» GOAL OF THE EXERCISE
In the listing below, find every line containing "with" and copy it out.

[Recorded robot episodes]
====
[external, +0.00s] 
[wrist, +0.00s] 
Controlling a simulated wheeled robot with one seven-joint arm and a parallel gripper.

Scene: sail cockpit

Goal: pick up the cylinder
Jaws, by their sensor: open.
====
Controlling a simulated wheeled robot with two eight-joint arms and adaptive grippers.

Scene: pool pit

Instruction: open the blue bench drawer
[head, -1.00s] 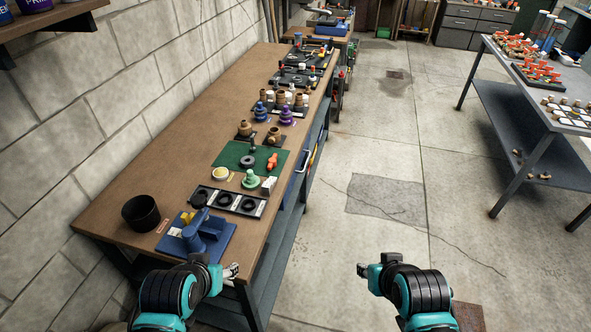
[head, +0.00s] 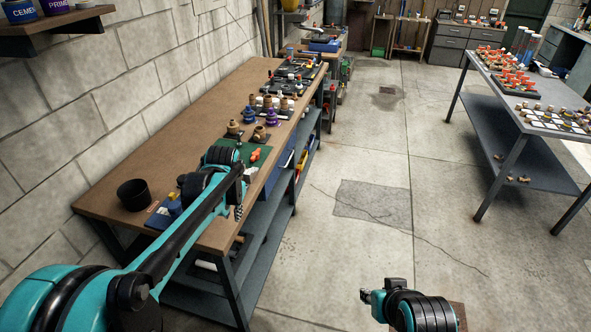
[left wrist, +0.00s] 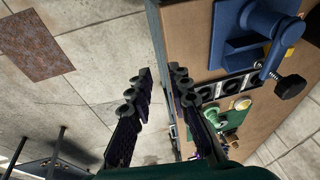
====
» REPLY TO THE EXERCISE
Controlling a simulated wheeled robot with one seven-joint arm and a parallel gripper.
Controlling a simulated wheeled robot with two eight-joint arms and adaptive grippers.

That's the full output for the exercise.